(Robot state and action records)
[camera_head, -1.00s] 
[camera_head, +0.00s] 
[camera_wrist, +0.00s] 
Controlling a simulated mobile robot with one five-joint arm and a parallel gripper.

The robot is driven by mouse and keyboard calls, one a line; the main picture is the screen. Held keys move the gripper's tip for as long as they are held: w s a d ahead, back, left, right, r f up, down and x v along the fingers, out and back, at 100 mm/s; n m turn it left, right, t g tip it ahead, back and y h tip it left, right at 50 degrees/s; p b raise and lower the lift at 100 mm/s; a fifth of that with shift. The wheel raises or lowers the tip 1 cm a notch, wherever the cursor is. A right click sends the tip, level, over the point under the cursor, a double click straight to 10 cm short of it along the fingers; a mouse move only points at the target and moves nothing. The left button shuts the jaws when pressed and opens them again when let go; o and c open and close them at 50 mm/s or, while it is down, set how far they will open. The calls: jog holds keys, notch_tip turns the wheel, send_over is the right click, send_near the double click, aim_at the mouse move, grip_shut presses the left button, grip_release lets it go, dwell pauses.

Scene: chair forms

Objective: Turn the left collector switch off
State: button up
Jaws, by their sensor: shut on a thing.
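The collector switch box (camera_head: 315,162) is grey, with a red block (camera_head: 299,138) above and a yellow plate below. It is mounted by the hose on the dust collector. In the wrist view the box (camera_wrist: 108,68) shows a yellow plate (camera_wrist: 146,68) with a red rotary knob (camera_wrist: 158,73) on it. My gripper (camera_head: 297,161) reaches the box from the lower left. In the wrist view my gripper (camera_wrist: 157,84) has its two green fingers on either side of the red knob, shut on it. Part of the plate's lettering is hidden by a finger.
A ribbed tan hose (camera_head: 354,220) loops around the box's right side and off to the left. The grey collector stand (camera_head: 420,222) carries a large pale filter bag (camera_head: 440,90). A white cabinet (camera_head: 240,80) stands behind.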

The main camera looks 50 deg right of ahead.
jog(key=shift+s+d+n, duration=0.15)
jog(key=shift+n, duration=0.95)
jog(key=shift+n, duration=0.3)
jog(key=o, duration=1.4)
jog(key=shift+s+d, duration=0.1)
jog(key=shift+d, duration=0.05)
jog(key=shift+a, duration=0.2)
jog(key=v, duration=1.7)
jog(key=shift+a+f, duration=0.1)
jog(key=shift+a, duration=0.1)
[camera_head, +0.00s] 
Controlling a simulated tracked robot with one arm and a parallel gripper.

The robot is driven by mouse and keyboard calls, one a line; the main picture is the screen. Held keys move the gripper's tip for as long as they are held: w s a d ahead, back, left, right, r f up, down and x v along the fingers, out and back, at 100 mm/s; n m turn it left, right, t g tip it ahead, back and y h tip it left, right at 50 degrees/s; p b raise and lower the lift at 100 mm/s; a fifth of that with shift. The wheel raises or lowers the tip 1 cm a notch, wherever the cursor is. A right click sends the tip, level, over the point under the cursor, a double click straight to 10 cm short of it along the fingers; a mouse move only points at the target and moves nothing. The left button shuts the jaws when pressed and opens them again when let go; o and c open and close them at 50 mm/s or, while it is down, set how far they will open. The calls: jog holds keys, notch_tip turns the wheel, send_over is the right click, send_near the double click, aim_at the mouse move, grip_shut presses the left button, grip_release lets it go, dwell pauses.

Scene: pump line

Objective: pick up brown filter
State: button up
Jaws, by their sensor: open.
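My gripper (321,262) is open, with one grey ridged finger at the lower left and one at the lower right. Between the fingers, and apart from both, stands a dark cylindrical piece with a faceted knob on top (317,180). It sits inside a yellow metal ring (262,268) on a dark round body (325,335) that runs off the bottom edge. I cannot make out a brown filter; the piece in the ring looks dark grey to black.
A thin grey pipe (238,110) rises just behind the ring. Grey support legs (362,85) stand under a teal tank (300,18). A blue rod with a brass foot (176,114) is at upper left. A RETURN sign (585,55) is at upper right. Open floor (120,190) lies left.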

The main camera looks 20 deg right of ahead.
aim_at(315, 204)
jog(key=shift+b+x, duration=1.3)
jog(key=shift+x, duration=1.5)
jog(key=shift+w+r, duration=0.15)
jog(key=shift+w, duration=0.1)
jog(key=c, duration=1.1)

--- PROBLEM STATEMENT ---
Look through the entries and return every line where "parallel" appears.

--- RESULT ---
Controlling a simulated mobile robot with one five-joint arm and a parallel gripper.
Controlling a simulated tracked robot with one arm and a parallel gripper.

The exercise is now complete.